PROMPT
Your task is to give the data again, exactly, with every line intact.

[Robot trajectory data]
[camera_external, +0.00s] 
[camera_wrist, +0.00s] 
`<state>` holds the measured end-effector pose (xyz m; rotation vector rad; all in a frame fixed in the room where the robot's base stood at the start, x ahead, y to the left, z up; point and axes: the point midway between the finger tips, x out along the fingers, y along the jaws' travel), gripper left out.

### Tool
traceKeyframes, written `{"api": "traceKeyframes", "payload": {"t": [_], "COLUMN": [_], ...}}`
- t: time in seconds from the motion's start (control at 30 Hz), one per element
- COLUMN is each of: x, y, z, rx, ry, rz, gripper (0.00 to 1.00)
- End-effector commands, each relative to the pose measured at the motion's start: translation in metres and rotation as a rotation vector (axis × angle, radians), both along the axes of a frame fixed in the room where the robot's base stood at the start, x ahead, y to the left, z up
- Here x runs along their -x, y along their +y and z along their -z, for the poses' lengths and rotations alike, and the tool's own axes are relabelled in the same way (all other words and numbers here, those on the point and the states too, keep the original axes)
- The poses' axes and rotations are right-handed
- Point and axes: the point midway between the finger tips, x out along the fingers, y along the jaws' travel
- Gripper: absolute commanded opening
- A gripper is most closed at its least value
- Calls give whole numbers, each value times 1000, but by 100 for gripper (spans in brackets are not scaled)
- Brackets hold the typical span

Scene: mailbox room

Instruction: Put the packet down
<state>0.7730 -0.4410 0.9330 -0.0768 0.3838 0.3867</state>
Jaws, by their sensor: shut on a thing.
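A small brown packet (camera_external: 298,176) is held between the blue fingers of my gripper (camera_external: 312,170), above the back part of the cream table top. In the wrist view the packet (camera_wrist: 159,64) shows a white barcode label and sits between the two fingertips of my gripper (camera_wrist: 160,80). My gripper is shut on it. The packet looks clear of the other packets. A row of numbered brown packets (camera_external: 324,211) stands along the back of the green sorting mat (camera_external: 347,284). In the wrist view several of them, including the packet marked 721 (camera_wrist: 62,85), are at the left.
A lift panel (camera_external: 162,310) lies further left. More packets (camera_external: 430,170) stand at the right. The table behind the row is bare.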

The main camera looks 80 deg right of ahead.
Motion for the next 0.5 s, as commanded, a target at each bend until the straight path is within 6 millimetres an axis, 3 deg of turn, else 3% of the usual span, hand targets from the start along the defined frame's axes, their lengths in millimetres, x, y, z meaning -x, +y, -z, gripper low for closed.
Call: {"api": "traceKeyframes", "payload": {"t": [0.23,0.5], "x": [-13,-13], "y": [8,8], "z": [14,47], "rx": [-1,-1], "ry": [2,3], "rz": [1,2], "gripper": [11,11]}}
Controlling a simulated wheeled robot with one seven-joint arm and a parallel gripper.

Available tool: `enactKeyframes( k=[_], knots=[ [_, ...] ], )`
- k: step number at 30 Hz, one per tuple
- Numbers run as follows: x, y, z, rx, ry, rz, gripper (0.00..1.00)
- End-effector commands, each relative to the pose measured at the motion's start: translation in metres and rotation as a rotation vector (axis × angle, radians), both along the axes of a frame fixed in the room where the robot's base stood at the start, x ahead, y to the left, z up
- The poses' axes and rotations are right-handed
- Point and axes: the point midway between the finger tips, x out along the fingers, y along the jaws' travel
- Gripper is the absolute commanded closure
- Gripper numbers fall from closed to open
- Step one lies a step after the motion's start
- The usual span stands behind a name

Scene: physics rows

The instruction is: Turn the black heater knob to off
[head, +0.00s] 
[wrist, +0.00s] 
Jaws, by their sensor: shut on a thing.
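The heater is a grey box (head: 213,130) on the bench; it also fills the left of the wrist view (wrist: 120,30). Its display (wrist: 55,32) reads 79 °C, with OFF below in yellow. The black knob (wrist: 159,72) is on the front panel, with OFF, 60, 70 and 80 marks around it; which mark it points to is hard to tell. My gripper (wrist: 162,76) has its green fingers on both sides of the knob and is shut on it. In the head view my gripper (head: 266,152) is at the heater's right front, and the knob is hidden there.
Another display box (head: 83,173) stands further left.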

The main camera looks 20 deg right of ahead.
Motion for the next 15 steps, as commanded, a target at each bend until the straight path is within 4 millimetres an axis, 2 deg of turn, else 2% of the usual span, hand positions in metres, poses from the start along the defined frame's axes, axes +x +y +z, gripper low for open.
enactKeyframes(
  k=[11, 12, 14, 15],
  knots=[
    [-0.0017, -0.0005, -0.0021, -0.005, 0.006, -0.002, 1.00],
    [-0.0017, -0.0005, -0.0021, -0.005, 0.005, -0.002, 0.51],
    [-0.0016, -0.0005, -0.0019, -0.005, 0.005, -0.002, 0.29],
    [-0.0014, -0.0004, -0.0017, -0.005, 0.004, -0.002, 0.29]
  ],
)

TASK SOLUTION
[camera_external, +0.00s] 
[camera_wrist, +0.00s] 
`<state>` holds the measured end-effector pose (xyz m; rotation vector rad; all in a frame fixed in the room where the robot's base stood at the start, x ahead, y to the left, z up; point and axes: the point midway between the finger tips, x out along the fingers, y along the jaws' travel), gripper left out.

### Tool
traceKeyframes, written `{"api": "traceKeyframes", "payload": {"t": [_], "COLUMN": [_], ...}}`
- t: time in seconds from the motion's start (control at 30 Hz), one per element
- COLUMN is each of: x, y, z, rx, ry, rz, gripper (0.00 to 1.00)
- End-effector commands, each relative to the pose measured at the motion's start: translation in metres and rotation as a rotation vector (axis × angle, radians), both along the axes of a frame fixed in the room where the robot's base stood at the start, x ahead, y to the left, z up
- Here x runs along their -x, y along their +y and z along their -z, for the poses' lengths and rotations alike, and the tool's own axes are relabelled in the same way (all other words and numbers here, those on the point and the states too, keep the original axes)
- The poses' axes and rotations are right-handed
- Point and axes: the point midway between the finger tips, x out along the fingers, y along the jaws' travel
- Gripper: absolute commanded opening
- A gripper is most closed at its least value
- Calls give whole numbers, each value times 1000, but by 100 for gripper (spans in brackets are not scaled)
- Brackets hold the typical span

Scene: mailbox room

Instruction: Put the packet down
<state>0.7730 -0.4410 0.9330 -0.0768 0.3838 0.3867</state>
Jaws, by their sensor: shut on a thing.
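A small brown packet (camera_external: 298,176) is held between the blue fingers of my gripper (camera_external: 312,170), above the back part of the cream table top. In the wrist view the packet (camera_wrist: 159,64) shows a white barcode label and sits between the two fingertips of my gripper (camera_wrist: 160,80). My gripper is shut on it. The packet looks clear of the other packets. A row of numbered brown packets (camera_external: 324,211) stands along the back of the green sorting mat (camera_external: 347,284). In the wrist view several of them, including the packet marked 721 (camera_wrist: 62,85), are at the left.
A lift panel (camera_external: 162,310) lies further left. More packets (camera_external: 430,170) stand at the right. The table behind the row is bare.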

The main camera looks 80 deg right of ahead.
Motion for the next 0.5 s, as commanded, a target at each bend until the straight path is within 6 millimetres an axis, 3 deg of turn, else 3% of the usual span, hand targets from the start along the defined frame's axes, their lengths in millimetres, x, y, z meaning -x, +y, -z, gripper low for closed.
Call: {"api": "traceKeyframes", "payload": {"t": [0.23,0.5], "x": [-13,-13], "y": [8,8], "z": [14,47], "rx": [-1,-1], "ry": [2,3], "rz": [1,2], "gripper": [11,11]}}
Controlling a simulated wheeled robot with one seven-joint arm and a parallel gripper.

Available tool: `enactKeyframes( k=[_], knots=[ [_, ...] ], )`
- k: step number at 30 Hz, one per tuple
- Numbers run as follows: x, y, z, rx, ry, rz, gripper (0.00..1.00)
- End-effector commands, each relative to the pose measured at the motion's start: translation in metres and rotation as a rotation vector (axis × angle, radians), both along the axes of a frame fixed in the room where the robot's base stood at the start, x ahead, y to the left, z up
- The poses' axes and rotations are right-handed
- Point and axes: the point midway between the finger tips, x out along the fingers, y along the jaws' travel
- Gripper is the absolute commanded closure
- Gripper numbers fall from closed to open
- Step one lies a step after the motion's start
- The usual span stands behind a name

Scene: physics rows

The instruction is: Turn the black heater knob to off
[head, +0.00s] 
[wrist, +0.00s] 
Jaws, by their sensor: shut on a thing.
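The heater is a grey box (head: 213,130) on the bench; it also fills the left of the wrist view (wrist: 120,30). Its display (wrist: 55,32) reads 79 °C, with OFF below in yellow. The black knob (wrist: 159,72) is on the front panel, with OFF, 60, 70 and 80 marks around it; which mark it points to is hard to tell. My gripper (wrist: 162,76) has its green fingers on both sides of the knob and is shut on it. In the head view my gripper (head: 266,152) is at the heater's right front, and the knob is hidden there.
Another display box (head: 83,173) stands further left.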

The main camera looks 20 deg right of ahead.
Motion for the next 15 steps, as commanded, a target at each bend until the straight path is within 4 millimetres an axis, 2 deg of turn, else 2% of the usual span, hand positions in metres, poses from the start along the defined frame's axes, axes +x +y +z, gripper low for open.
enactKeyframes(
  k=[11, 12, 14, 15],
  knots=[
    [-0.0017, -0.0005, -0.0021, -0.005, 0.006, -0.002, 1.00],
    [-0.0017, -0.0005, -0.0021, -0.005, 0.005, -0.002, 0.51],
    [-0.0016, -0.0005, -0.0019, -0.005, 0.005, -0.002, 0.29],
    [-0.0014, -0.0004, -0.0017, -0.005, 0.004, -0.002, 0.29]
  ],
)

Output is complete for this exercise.